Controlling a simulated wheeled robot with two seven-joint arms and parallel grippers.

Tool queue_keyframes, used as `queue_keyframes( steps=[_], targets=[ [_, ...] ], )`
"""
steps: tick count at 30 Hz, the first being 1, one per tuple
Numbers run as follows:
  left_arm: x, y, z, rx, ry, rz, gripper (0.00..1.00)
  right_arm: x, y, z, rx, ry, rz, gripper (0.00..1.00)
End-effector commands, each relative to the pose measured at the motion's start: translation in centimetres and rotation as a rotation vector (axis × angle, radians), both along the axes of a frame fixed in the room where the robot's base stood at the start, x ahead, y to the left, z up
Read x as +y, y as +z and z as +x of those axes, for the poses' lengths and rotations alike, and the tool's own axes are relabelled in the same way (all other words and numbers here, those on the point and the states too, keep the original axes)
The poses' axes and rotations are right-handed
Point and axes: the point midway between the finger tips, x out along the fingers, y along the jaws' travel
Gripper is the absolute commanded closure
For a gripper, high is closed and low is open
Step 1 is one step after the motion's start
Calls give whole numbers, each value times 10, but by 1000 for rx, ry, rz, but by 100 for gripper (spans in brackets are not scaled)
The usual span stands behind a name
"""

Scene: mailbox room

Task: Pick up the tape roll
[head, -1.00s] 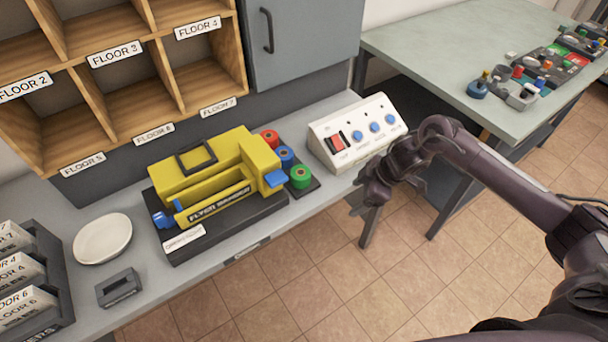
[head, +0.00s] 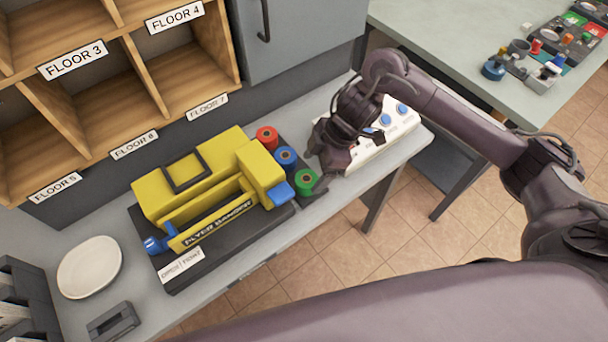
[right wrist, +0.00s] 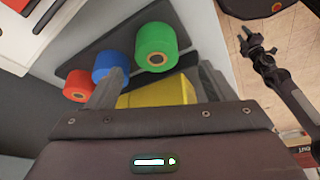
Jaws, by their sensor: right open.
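A green tape roll (head: 305,180), a blue tape roll (head: 286,157) and a red tape roll (head: 267,138) stand in a row on a dark base beside the yellow flyer bander (head: 200,185). My right gripper (head: 316,174) is open and empty, close to the green roll. In the right wrist view, its two fingers (right wrist: 158,82) are spread, with the green roll (right wrist: 157,46) ahead between them and the blue roll (right wrist: 110,66) near the left finger. Contact cannot be told. A dark arm (right wrist: 268,65), apparently my left one, shows small over the floor; its jaws are unclear.
A white button panel (head: 385,135) stands right of the rolls, partly hidden by my right arm. Wooden floor-labelled cubbies (head: 110,90) rise behind. A white dish (head: 90,267) lies at the left. The shelf's front edge runs just before the bander.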

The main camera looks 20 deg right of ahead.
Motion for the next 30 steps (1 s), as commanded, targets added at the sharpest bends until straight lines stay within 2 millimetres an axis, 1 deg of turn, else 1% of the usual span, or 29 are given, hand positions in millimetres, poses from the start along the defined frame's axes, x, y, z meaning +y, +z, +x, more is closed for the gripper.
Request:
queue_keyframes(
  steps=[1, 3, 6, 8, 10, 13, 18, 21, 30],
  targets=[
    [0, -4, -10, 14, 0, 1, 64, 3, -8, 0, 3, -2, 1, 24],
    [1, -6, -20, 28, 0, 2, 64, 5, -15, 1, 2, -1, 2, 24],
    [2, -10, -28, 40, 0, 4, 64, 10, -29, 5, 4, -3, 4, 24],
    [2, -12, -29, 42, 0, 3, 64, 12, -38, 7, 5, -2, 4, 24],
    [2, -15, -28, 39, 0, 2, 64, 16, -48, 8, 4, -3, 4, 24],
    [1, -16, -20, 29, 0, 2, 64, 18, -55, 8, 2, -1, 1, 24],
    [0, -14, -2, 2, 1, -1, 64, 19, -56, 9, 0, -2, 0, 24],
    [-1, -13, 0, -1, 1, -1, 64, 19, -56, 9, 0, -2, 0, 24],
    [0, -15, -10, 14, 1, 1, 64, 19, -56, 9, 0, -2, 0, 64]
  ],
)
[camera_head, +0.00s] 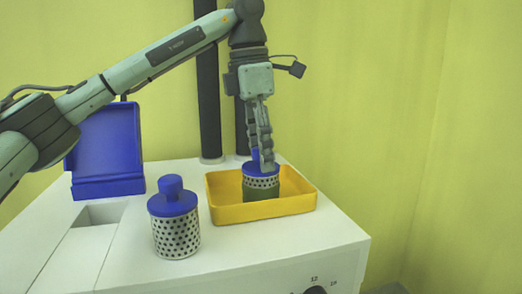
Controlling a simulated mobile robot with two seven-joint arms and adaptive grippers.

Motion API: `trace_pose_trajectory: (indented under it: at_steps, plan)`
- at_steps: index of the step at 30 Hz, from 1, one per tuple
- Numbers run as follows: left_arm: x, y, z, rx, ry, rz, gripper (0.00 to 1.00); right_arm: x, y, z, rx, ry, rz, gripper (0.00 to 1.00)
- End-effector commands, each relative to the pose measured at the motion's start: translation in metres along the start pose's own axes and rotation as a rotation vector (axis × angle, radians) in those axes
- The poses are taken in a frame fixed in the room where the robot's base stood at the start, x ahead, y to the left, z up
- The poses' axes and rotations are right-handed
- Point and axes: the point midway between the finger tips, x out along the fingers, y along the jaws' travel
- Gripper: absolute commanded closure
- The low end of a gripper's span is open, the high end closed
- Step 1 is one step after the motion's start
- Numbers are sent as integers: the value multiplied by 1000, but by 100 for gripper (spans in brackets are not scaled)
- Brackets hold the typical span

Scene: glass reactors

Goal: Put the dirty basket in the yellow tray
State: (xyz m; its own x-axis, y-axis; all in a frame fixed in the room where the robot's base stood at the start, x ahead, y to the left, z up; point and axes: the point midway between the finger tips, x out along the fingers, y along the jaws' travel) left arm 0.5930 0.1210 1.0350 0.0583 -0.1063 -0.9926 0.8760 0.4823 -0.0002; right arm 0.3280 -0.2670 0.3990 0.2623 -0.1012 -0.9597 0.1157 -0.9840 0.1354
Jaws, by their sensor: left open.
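A basket (261,188) with a blue lid, a perforated metal upper band and a green lower part stands upright inside the yellow tray (290,208). The green part looks like dirt. My left gripper (266,160) points down at the basket's blue top knob. Its fingers are open around or just beside the knob and partly hide it. I cannot tell whether they touch it. A second, clean-looking perforated basket (176,232) with a blue lid stands upright on the white surface, left of the tray. My right gripper is not in view.
The white machine top (270,250) carries the tray, with bare room in front. A blue open holder (106,150) stands at the back left, behind a rectangular recess (100,213). Dark vertical posts (208,100) rise behind the tray. A dial (316,290) is on the front.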

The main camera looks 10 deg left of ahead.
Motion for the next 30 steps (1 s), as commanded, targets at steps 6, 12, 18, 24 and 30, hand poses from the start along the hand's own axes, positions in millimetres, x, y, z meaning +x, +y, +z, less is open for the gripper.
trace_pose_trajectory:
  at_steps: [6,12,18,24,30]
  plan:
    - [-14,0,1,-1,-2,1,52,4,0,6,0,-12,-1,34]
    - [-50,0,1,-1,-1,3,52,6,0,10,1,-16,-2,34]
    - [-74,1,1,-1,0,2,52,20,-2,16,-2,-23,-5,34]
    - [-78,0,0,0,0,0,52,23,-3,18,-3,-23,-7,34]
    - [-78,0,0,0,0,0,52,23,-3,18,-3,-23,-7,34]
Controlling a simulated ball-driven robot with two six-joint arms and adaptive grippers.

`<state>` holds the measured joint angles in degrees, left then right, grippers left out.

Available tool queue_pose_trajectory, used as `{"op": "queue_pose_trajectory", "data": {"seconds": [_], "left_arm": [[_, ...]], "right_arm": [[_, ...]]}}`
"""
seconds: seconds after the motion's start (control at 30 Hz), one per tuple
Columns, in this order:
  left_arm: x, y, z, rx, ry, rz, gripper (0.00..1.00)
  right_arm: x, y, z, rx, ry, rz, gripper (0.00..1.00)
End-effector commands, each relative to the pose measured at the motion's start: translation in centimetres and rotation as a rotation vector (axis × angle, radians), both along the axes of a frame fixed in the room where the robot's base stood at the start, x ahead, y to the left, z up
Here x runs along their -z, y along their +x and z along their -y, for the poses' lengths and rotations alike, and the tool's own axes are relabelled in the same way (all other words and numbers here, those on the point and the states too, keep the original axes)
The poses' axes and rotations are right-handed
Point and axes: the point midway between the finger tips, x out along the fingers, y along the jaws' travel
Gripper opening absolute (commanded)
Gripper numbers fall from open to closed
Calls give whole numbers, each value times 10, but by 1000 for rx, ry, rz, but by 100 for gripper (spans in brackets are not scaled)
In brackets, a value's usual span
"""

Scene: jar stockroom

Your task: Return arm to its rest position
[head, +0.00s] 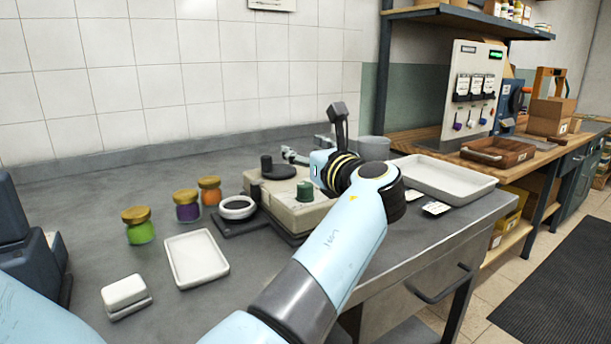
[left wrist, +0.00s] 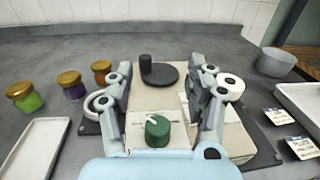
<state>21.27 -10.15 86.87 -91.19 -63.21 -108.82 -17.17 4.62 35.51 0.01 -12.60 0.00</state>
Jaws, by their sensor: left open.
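My left arm, light blue with dark joints, reaches across the grey counter in the head view. My left gripper (head: 305,155) is at its end, above a beige device with a green knob (head: 305,190) and a dark round plate. In the left wrist view the two fingers of my left gripper (left wrist: 160,82) stand wide apart, one on each side over the device (left wrist: 144,98). Nothing is between them in the grip. The green knob (left wrist: 157,132) shows below them. The arm hides part of the device in the head view. My right gripper is not in view.
Jars with green (head: 140,228), purple (head: 187,207) and orange (head: 209,191) contents stand left of the device. A white tray (head: 196,258) and a white block (head: 124,290) lie nearer. A larger white tray (head: 445,178) and a grey pot (head: 374,148) stand right.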

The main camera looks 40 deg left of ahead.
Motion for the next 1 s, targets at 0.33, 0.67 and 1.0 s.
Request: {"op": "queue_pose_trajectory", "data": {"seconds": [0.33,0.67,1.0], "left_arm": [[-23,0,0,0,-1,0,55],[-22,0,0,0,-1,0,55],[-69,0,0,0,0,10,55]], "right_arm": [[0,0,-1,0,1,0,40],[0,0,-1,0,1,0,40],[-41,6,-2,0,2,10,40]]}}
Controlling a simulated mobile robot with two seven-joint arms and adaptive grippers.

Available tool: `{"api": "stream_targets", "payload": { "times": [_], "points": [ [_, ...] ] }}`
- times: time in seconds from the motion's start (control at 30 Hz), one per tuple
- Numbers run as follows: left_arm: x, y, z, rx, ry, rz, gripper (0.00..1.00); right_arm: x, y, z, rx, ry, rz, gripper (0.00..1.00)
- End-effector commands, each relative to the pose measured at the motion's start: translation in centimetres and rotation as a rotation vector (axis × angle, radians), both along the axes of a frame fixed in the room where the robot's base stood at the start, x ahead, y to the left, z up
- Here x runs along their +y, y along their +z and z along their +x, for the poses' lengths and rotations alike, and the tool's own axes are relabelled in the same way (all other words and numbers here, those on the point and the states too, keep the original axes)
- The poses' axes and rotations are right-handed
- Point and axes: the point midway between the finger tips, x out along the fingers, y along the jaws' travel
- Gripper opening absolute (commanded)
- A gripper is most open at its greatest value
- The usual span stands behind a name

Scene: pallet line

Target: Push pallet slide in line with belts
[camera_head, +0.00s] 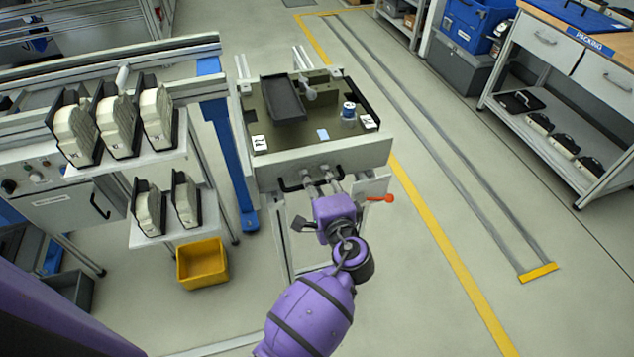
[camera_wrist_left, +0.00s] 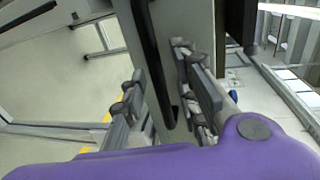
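The pallet slide (camera_head: 330,157) is a grey-fronted carriage with a dark top. It stands at the centre of the head view, to the right of the belt line (camera_head: 194,92). A dark tray (camera_head: 283,99) lies on it. A black bar handle (camera_head: 289,186) is on its front face. My left gripper (camera_head: 321,173) is at this handle. In the left wrist view the handle bar (camera_wrist_left: 153,60) runs between the spread fingers of my left gripper (camera_wrist_left: 165,90); whether they touch it is hard to tell. My right gripper is not in view.
Several white parts in black holders (camera_head: 118,125) stand on shelves at left, above a yellow bin (camera_head: 202,263). A blue post (camera_head: 228,150) stands just left of the slide. A red-knobbed lever (camera_head: 388,199) sticks out at right. The floor with yellow lines further right is clear.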

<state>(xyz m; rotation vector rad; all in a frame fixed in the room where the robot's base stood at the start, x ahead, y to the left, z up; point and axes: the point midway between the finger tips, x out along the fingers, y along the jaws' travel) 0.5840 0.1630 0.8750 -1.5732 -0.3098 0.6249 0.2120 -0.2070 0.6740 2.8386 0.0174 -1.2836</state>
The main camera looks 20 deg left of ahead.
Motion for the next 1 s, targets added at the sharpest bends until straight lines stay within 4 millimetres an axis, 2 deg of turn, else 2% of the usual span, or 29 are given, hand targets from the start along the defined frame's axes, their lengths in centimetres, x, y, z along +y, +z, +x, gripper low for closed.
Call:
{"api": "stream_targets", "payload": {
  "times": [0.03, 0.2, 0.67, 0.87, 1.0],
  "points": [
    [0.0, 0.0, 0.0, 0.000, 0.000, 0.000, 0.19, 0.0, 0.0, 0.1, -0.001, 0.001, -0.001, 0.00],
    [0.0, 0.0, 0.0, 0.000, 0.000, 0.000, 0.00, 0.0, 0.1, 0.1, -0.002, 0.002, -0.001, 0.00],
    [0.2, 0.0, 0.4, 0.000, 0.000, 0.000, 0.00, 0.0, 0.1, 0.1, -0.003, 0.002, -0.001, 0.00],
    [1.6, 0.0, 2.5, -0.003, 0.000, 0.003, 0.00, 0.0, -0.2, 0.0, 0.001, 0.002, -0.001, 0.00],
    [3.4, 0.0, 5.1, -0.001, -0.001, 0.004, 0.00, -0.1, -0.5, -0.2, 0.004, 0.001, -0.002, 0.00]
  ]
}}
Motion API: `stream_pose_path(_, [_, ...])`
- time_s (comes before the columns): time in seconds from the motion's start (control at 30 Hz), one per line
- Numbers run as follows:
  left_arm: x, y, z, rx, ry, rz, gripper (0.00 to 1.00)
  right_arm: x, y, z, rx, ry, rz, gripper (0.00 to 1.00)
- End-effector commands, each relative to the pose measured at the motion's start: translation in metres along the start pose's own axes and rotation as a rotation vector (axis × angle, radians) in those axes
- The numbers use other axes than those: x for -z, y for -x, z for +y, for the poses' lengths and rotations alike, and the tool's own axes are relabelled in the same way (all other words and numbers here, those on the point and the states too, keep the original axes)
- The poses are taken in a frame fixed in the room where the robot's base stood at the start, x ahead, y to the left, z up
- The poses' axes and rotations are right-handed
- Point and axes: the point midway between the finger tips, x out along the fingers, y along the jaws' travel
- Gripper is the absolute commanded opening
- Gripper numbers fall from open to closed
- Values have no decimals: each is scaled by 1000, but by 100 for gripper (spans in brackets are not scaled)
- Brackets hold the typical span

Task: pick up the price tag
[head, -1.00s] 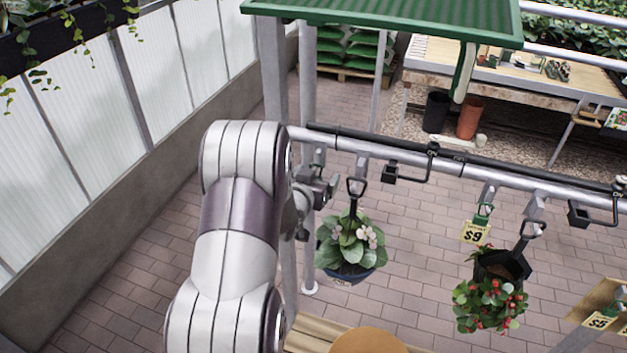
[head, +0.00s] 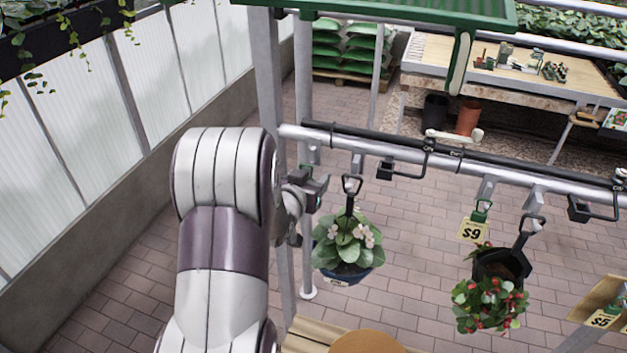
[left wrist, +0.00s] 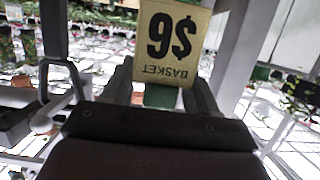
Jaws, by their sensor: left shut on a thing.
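A yellow price tag (left wrist: 172,42) reading "$9 BASKET" shows upside down in the left wrist view. A green clip (left wrist: 161,96) is at its edge, between my fingers. My left gripper (left wrist: 162,88) is shut on this tag. In the head view my left gripper (head: 316,190) is by the left end of the metal rail, above and left of a hanging basket with pale flowers (head: 346,250). The held tag is mostly hidden there. Another $9 tag (head: 472,230) hangs from the rail farther right. My right gripper is not in view.
The metal rail (head: 400,158) with black hooks crosses the view. A red-flowered basket (head: 490,304) hangs at right. Posts (head: 268,75) stand behind my left arm. A round wooden top (head: 367,343) is at the bottom. A potting bench (head: 510,88) stands behind.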

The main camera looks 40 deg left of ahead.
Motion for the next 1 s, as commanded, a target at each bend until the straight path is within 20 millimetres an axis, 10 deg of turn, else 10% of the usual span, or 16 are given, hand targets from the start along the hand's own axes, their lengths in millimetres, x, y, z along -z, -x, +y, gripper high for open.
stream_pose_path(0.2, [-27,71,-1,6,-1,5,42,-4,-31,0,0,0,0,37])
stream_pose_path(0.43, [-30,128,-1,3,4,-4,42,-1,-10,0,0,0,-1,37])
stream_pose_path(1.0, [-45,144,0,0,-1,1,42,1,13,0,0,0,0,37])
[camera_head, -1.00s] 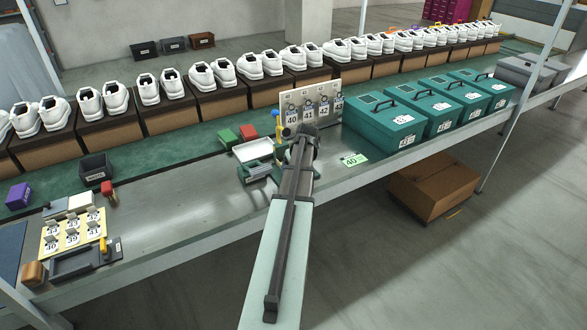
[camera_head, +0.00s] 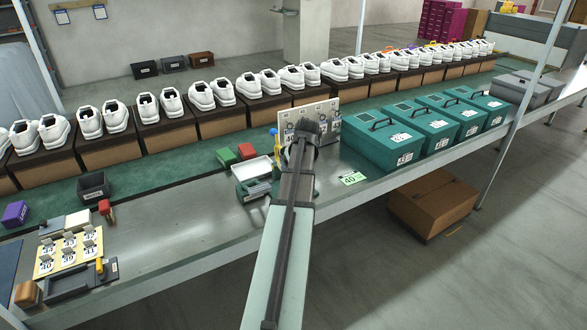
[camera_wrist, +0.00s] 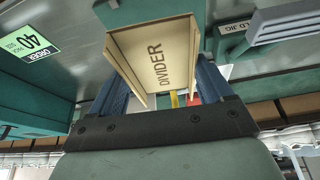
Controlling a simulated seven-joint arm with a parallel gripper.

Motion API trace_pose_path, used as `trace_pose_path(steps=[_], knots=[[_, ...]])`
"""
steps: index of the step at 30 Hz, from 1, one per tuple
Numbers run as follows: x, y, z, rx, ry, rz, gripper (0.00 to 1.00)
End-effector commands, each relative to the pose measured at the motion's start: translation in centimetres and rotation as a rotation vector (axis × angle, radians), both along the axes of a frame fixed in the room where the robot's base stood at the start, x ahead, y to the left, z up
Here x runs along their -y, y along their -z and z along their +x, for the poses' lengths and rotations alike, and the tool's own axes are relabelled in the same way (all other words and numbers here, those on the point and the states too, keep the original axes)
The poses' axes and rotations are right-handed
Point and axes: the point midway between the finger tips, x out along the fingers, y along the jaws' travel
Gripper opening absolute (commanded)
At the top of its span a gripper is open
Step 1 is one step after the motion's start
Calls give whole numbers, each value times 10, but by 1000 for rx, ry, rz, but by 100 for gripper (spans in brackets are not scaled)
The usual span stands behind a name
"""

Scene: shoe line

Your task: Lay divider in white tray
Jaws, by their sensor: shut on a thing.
-.-.-
▸ **Short exercise**:
Write out exactly the lines from the line holding "Scene: shoe line" through the last line of the data, and nothing besides those lines.

▸ **Correct output**:
Scene: shoe line

Your task: Lay divider in white tray
Jaws, by their sensor: shut on a thing.

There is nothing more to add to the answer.